Exercise details: Exactly the lines from the one with "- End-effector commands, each" through the one with "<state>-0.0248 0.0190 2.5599", inclusive, are to be repeated, and the pictures are not.

Data provided:
|---|

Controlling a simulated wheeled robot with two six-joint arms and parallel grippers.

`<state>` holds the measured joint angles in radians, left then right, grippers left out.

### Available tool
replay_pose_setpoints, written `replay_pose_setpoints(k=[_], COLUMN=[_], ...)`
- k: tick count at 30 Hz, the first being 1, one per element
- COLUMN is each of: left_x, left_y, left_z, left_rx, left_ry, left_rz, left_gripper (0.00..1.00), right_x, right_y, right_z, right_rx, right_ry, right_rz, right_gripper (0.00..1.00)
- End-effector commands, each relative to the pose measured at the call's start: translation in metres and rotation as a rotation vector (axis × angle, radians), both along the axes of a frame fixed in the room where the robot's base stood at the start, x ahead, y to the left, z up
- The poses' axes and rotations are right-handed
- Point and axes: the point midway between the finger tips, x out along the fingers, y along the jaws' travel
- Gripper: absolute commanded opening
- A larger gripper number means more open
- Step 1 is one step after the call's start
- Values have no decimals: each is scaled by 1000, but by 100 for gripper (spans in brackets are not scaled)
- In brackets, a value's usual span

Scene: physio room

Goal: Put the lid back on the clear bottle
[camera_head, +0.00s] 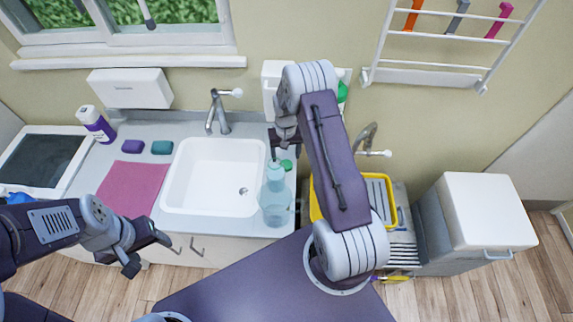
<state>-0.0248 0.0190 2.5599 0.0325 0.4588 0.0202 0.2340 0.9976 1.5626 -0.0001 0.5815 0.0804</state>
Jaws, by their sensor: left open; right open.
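The clear bottle (275,208), a see-through pale blue one, stands upright on the counter at the right of the sink. Its narrower top (275,172) is pale blue. A small green piece (287,165) shows just behind the bottle's top; I cannot tell whether it is the lid. My right gripper (284,150) is open and points down just above and behind the bottle's top; its wrist partly hides it, and I cannot tell whether it touches anything. My left gripper (150,254) is open and empty, in front of the counter's front edge, left of the bottle.
A white sink (213,178) with a tap (218,112) lies left of the bottle. A pink mat (132,188), two small blocks and a purple-white bottle (95,124) are further left. A yellow-rimmed basin (390,216) is right, partly behind my right arm. A white-topped cabinet (485,210) stands far right.

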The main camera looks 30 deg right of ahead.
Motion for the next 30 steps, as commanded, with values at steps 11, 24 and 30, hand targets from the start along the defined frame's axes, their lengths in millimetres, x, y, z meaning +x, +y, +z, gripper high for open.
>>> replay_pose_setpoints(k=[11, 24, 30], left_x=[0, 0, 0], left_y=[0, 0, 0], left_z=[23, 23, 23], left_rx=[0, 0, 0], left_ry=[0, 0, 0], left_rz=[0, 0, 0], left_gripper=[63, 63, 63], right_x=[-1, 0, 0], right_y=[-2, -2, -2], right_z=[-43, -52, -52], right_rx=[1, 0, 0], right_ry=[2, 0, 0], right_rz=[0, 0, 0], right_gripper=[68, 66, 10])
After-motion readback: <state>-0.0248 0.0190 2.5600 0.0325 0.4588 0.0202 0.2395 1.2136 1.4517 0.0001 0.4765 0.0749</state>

|---|

Solution to this task:
- End-effector commands, each relative to the pose measured at the call's start: translation in metres and rotation as a rotation vector (axis × angle, radians), both along the axes of a frame fixed in the room where the robot's base stood at the start, x ahead, y to the left, z up
- The poses' axes and rotations are right-handed
- Point and axes: the point midway between the finger tips, x out along the fingers, y along the jaws' travel
- Gripper: absolute commanded opening
- A larger gripper number means more open
- Step 1 is one step after the call's start
- Values have no decimals: each is scaled by 1000, but by 100 for gripper (spans in brackets are not scaled)
- In brackets, a value's usual span

Scene: physio room

Goal: Put the lid back on the clear bottle
[camera_head, +0.00s] 
<state>-0.0248 0.0190 2.5599 0.0325 0.4588 0.0202 0.2340 0.9976 1.5626 -0.0001 0.5815 0.0804</state>

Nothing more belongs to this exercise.